Senior Data Engineer (Python, AWS)
About the Role
We are looking for a Senior Data Engineer who will be responsible for designing and building optimized data pipelines, in an on-prem or cloud environment, for the purpose of driving analytic insights.
Responsibilities
- Create the conceptual, logical and physical data models.
- Build the infrastructure required for optimal extraction, transformation, and loading of data from a wide variety of sources like Hadoop, Spark, AWS Lambda, etc.
- Lead and/or mentor a small team of data engineers.
- Design, develop, test, deploy, maintain and improve data integration pipeline.
- Develop pipeline objects using Apache Spark / Pyspark / Python or Scala.
- Design and develop data pipeline architectures using Hadoop, Spark and related AWS Services.
- Load and performance test data pipelines built using the above-mentioned technologies.
- Communicate effectively with client leadership and business stakeholders.
- Participate in proposal and/or SOW development.
Requirements
- Professional work experience as a strategic or a management consulting (customer facing) role and in an on-shore capacity, is highly preferred.
- 5+ years of professional work experience designing and implementing data pipelines in on-prem and cloud environments is REQUIRED.
- 5+ years of experience building conceptual, logical and/or physical database designs using tools such as ErWin, Visio or Enterprise Architect.
- Strong hands-on experience implementing big-data solutions in the Hadoop ecosystem (Apache Hadoop, MapReduce, Hive, Pig, Sqoop, NoSQL, etc) and.or Databricks is required.
- 3+ years of experience with Cloud platforms (AWS preferred, GCP or Azure), and Python programming and frameworks (e.g., Django, Flask, Bottle) is REQUIRED.
- 5+ years of working with one or more databases like Snowflake, AWS Redshift, Oracle, SQL Server, Teradata, Netezza, Hadoop, Mongo DB or Cassandra is required.
- Expert level knowledge of using SQL to write complex, highly-optimized queries across large volumes of data is required.
- 3+ years of professional hands-on experience working with one or more ETL tools to build data pipelines/data warehouses is highly preferred (e.g. Talend Big Data, Informatica, DataStage, Abinitio).
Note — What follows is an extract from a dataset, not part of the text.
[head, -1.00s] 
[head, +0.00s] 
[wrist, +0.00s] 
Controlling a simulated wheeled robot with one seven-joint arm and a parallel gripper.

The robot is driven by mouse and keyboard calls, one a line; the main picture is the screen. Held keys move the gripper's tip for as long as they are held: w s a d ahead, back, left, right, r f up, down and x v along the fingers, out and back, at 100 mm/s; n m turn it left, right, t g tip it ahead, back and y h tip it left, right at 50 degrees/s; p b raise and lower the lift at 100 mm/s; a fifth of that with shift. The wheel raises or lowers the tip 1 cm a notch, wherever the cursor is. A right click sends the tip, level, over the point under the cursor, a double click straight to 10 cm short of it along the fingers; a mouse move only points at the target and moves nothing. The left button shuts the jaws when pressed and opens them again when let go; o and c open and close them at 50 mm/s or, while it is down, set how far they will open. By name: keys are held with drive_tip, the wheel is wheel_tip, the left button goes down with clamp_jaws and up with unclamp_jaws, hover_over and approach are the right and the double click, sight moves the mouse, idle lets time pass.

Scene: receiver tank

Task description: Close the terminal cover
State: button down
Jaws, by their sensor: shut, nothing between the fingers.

- 3+ years of hands-on programming experience using Scala, Python, R, or Java is REQUIRED.
- 2+ years of professional work experience on ETL pipeline implementation using AWS services such as Glue, Lambda, EMR, Athena, S3, SNS, Kinesis, Data-Pipelines, Pyspark, etc.
- 2+ years of professional work experience using real-time streaming systems (Kafka/Kafka Connect, Spark, Flink or AWS Kinesis) is required.
- Knowledge or experience in architectural best practices in building data lakes is required.
- Strong problem solving and troubleshooting skills with the ability to exercise mature judgement.
- Ability to work independently, and provide guidance to junior data engineers.
- Ability to build and maintain strong customer relationships.
- Bachelor or Master’s degree in Computer Science, Engineering, Information Systems or relevant degree is required.
- Open to 25% national travel to the client location, as required by the client.